WHAT YOU NEED TO DO -> Locate the word "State" in the material, then show every line that holds it.

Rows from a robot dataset
::::

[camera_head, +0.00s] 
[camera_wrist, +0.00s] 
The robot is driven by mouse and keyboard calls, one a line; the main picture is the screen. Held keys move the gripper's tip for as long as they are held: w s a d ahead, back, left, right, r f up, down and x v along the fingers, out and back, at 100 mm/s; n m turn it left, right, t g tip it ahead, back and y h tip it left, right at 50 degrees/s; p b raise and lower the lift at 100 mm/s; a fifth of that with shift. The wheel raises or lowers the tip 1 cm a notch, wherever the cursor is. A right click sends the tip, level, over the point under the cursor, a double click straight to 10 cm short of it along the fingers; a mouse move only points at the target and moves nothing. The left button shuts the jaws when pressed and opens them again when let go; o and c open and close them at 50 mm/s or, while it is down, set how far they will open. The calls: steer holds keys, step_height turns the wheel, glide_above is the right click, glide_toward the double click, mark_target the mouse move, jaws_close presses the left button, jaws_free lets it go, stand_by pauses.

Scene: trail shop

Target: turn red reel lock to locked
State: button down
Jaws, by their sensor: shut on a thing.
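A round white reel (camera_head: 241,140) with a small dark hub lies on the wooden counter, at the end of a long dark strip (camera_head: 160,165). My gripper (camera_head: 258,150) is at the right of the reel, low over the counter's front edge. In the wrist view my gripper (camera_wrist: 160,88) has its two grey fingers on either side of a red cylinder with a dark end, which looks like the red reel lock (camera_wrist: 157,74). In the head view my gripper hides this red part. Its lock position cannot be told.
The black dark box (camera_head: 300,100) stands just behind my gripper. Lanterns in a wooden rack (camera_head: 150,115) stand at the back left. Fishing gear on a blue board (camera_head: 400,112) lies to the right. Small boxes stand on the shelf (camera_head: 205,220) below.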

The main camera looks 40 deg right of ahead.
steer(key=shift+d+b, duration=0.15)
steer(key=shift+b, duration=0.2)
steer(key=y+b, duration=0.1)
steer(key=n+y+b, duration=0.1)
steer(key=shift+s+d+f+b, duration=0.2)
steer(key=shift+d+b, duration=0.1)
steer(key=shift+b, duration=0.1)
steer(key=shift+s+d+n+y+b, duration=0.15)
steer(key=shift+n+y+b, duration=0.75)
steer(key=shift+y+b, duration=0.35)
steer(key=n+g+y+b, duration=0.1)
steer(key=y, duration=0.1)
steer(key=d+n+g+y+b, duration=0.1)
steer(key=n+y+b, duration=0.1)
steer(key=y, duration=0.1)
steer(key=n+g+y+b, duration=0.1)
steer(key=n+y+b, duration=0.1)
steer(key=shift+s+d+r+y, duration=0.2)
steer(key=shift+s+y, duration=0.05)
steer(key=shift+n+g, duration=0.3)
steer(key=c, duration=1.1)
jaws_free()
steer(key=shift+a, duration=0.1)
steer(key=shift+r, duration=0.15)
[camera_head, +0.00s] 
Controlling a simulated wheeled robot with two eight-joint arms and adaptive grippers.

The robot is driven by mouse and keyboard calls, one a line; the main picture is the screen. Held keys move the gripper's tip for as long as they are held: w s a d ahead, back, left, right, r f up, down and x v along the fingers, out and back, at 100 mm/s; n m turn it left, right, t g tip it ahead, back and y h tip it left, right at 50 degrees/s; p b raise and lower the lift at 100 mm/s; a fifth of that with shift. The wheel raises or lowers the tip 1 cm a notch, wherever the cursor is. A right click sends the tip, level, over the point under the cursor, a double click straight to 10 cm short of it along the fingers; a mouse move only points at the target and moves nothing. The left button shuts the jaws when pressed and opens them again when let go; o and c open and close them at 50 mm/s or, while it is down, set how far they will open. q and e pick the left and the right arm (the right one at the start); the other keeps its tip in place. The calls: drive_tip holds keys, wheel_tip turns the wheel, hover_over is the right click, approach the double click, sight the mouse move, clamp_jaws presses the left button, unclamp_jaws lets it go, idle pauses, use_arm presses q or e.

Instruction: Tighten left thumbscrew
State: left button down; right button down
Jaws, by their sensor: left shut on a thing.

::::

COMPLETE ANSWER ->
State: button down
State: left button down; right button down

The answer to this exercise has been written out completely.